[Task directions]
Quote all of the entries word for word.

[Data supplied]

......

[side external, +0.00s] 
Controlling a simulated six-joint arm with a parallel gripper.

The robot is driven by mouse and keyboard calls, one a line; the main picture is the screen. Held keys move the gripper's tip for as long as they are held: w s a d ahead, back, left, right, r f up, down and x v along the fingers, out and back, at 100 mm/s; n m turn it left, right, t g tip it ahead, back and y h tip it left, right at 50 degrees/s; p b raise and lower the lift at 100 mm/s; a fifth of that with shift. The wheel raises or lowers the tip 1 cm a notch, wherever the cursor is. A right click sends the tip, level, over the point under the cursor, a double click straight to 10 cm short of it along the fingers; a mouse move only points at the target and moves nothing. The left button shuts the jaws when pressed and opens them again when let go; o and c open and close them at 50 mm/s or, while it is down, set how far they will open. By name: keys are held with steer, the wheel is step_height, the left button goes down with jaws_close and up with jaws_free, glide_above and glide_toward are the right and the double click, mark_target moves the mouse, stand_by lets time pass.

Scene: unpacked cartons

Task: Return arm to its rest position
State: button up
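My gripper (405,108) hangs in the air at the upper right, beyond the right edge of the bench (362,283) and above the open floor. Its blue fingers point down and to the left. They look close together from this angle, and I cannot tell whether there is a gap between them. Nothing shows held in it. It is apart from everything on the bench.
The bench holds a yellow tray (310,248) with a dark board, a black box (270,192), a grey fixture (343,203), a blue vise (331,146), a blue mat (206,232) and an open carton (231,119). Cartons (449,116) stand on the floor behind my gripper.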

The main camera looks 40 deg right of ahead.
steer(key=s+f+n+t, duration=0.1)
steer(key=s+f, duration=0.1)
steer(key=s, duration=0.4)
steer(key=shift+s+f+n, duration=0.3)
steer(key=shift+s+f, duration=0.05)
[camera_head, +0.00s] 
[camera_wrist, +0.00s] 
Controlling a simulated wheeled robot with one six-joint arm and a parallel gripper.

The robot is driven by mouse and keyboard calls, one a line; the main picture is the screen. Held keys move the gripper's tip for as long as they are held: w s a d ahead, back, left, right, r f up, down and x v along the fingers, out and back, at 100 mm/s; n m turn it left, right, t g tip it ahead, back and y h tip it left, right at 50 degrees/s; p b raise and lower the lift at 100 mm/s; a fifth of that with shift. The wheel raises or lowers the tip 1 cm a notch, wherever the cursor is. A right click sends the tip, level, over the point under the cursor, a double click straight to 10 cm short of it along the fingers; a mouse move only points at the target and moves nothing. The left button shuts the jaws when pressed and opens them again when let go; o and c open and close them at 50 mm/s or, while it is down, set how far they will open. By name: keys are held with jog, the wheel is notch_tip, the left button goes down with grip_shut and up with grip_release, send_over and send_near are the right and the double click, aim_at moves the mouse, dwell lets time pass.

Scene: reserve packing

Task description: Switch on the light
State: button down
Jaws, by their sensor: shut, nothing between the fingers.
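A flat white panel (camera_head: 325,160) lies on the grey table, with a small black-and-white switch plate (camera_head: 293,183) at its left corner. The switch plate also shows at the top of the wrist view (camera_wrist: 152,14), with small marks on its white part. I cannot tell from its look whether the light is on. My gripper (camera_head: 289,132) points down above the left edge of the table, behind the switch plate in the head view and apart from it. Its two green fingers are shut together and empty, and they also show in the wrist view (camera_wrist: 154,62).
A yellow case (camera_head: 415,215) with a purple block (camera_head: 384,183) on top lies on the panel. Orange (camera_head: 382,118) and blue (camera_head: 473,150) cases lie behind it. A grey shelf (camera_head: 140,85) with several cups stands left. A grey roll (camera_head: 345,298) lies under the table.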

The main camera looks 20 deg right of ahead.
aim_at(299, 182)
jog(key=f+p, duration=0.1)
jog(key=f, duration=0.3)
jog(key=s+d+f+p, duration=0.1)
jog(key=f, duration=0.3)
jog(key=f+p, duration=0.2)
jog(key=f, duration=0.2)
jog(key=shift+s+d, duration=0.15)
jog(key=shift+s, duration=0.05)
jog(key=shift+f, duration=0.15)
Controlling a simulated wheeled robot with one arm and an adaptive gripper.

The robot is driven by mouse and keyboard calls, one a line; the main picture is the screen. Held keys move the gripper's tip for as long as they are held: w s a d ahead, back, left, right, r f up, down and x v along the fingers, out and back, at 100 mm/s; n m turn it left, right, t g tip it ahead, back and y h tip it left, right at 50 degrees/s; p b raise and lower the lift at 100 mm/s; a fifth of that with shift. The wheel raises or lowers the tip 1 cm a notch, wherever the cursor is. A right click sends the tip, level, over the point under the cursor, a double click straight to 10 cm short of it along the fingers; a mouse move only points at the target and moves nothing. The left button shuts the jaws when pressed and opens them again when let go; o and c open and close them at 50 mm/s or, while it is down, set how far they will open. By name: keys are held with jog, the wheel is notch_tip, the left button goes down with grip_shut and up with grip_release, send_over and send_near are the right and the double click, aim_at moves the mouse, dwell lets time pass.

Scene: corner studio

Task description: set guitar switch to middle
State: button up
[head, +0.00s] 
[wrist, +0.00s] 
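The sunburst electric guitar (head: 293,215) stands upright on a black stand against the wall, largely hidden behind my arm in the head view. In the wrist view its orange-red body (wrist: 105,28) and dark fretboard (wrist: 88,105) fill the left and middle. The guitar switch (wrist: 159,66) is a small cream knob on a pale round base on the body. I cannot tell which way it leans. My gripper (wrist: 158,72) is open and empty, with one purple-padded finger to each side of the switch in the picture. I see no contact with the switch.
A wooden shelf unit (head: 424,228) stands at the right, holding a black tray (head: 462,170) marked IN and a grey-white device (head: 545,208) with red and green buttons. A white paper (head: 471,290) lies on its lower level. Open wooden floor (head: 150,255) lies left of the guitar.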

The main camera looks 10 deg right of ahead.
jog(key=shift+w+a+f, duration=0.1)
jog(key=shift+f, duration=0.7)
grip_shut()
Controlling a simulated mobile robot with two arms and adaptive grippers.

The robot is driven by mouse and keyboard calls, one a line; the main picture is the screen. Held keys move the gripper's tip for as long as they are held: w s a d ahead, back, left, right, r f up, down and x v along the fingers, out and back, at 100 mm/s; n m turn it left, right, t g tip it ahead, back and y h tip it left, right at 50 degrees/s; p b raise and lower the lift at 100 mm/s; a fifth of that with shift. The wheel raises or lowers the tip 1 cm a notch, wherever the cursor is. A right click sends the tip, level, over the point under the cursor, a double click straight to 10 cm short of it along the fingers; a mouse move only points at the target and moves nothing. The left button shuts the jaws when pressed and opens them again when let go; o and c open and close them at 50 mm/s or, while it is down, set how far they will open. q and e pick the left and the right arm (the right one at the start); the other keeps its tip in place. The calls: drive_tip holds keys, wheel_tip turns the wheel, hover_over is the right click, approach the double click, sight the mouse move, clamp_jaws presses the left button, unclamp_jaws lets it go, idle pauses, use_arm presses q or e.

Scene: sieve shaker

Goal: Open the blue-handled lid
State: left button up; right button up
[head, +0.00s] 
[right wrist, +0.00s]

......

[Answer to the exercise]
[side external, +0.00s] 
Controlling a simulated six-joint arm with a parallel gripper.

The robot is driven by mouse and keyboard calls, one a line; the main picture is the screen. Held keys move the gripper's tip for as long as they are held: w s a d ahead, back, left, right, r f up, down and x v along the fingers, out and back, at 100 mm/s; n m turn it left, right, t g tip it ahead, back and y h tip it left, right at 50 degrees/s; p b raise and lower the lift at 100 mm/s; a fifth of that with shift. The wheel raises or lowers the tip 1 cm a notch, wherever the cursor is. A right click sends the tip, level, over the point under the cursor, a double click straight to 10 cm short of it along the fingers; a mouse move only points at the target and moves nothing. The left button shuts the jaws when pressed and opens them again when let go; o and c open and close them at 50 mm/s or, while it is down, set how far they will open. By name: keys are held with steer, the wheel is step_height, the left button goes down with jaws_close and up with jaws_free, glide_above and glide_toward are the right and the double click, mark_target moves the mouse, stand_by lets time pass.

Scene: unpacked cartons

Task: Return arm to its rest position
State: button up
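My gripper (405,108) hangs in the air at the upper right, beyond the right edge of the bench (362,283) and above the open floor. Its blue fingers point down and to the left. They look close together from this angle, and I cannot tell whether there is a gap between them. Nothing shows held in it. It is apart from everything on the bench.
The bench holds a yellow tray (310,248) with a dark board, a black box (270,192), a grey fixture (343,203), a blue vise (331,146), a blue mat (206,232) and an open carton (231,119). Cartons (449,116) stand on the floor behind my gripper.

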The main camera looks 40 deg right of ahead.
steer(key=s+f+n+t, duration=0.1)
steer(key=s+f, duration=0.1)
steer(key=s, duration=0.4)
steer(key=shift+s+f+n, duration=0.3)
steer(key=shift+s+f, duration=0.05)
[camera_head, +0.00s] 
[camera_wrist, +0.00s] 
Controlling a simulated wheeled robot with one six-joint arm and a parallel gripper.

The robot is driven by mouse and keyboard calls, one a line; the main picture is the screen. Held keys move the gripper's tip for as long as they are held: w s a d ahead, back, left, right, r f up, down and x v along the fingers, out and back, at 100 mm/s; n m turn it left, right, t g tip it ahead, back and y h tip it left, right at 50 degrees/s; p b raise and lower the lift at 100 mm/s; a fifth of that with shift. The wheel raises or lowers the tip 1 cm a notch, wherever the cursor is. A right click sends the tip, level, over the point under the cursor, a double click straight to 10 cm short of it along the fingers; a mouse move only points at the target and moves nothing. The left button shuts the jaws when pressed and opens them again when let go; o and c open and close them at 50 mm/s or, while it is down, set how far they will open. By name: keys are held with jog, the wheel is notch_tip, the left button goes down with grip_shut and up with grip_release, send_over and send_near are the right and the double click, aim_at moves the mouse, dwell lets time pass.

Scene: reserve packing

Task description: Switch on the light
State: button down
Jaws, by their sensor: shut, nothing between the fingers.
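A flat white panel (camera_head: 325,160) lies on the grey table, with a small black-and-white switch plate (camera_head: 293,183) at its left corner. The switch plate also shows at the top of the wrist view (camera_wrist: 152,14), with small marks on its white part. I cannot tell from its look whether the light is on. My gripper (camera_head: 289,132) points down above the left edge of the table, behind the switch plate in the head view and apart from it. Its two green fingers are shut together and empty, and they also show in the wrist view (camera_wrist: 154,62).
A yellow case (camera_head: 415,215) with a purple block (camera_head: 384,183) on top lies on the panel. Orange (camera_head: 382,118) and blue (camera_head: 473,150) cases lie behind it. A grey shelf (camera_head: 140,85) with several cups stands left. A grey roll (camera_head: 345,298) lies under the table.

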The main camera looks 20 deg right of ahead.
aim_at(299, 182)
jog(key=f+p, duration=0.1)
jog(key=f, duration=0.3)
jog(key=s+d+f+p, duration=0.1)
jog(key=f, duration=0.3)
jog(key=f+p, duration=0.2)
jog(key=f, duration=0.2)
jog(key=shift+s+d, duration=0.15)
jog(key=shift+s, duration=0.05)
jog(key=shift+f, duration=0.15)
Controlling a simulated wheeled robot with one arm and an adaptive gripper.

The robot is driven by mouse and keyboard calls, one a line; the main picture is the screen. Held keys move the gripper's tip for as long as they are held: w s a d ahead, back, left, right, r f up, down and x v along the fingers, out and back, at 100 mm/s; n m turn it left, right, t g tip it ahead, back and y h tip it left, right at 50 degrees/s; p b raise and lower the lift at 100 mm/s; a fifth of that with shift. The wheel raises or lowers the tip 1 cm a notch, wherever the cursor is. A right click sends the tip, level, over the point under the cursor, a double click straight to 10 cm short of it along the fingers; a mouse move only points at the target and moves nothing. The left button shuts the jaws when pressed and opens them again when let go; o and c open and close them at 50 mm/s or, while it is down, set how far they will open. By name: keys are held with jog, the wheel is notch_tip, the left button goes down with grip_shut and up with grip_release, send_over and send_near are the right and the double click, aim_at moves the mouse, dwell lets time pass.

Scene: corner studio

Task description: set guitar switch to middle
State: button up
[head, +0.00s] 
[wrist, +0.00s] 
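The sunburst electric guitar (head: 293,215) stands upright on a black stand against the wall, largely hidden behind my arm in the head view. In the wrist view its orange-red body (wrist: 105,28) and dark fretboard (wrist: 88,105) fill the left and middle. The guitar switch (wrist: 159,66) is a small cream knob on a pale round base on the body. I cannot tell which way it leans. My gripper (wrist: 158,72) is open and empty, with one purple-padded finger to each side of the switch in the picture. I see no contact with the switch.
A wooden shelf unit (head: 424,228) stands at the right, holding a black tray (head: 462,170) marked IN and a grey-white device (head: 545,208) with red and green buttons. A white paper (head: 471,290) lies on its lower level. Open wooden floor (head: 150,255) lies left of the guitar.

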The main camera looks 10 deg right of ahead.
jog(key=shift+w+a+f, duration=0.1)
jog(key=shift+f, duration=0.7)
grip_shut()
Controlling a simulated mobile robot with two arms and adaptive grippers.

The robot is driven by mouse and keyboard calls, one a line; the main picture is the screen. Held keys move the gripper's tip for as long as they are held: w s a d ahead, back, left, right, r f up, down and x v along the fingers, out and back, at 100 mm/s; n m turn it left, right, t g tip it ahead, back and y h tip it left, right at 50 degrees/s; p b raise and lower the lift at 100 mm/s; a fifth of that with shift. The wheel raises or lowers the tip 1 cm a notch, wherever the cursor is. A right click sends the tip, level, over the point under the cursor, a double click straight to 10 cm short of it along the fingers; a mouse move only points at the target and moves nothing. The left button shuts the jaws when pressed and opens them again when let go; o and c open and close them at 50 mm/s or, while it is down, set how far they will open. q and e pick the left and the right arm (the right one at the start); the other keeps its tip in place. The calls: drive_tip holds keys, wheel_tip turns the wheel, hover_over is the right click, approach the double click, sight the mouse move, clamp_jaws presses the left button, unclamp_jaws lets it go, idle pauses, use_arm presses q or e.

Scene: sieve shaker

Goal: Open the blue-handled lid
State: left button up; right button up
[head, +0.00s] 
[right wrist, +0.00s]

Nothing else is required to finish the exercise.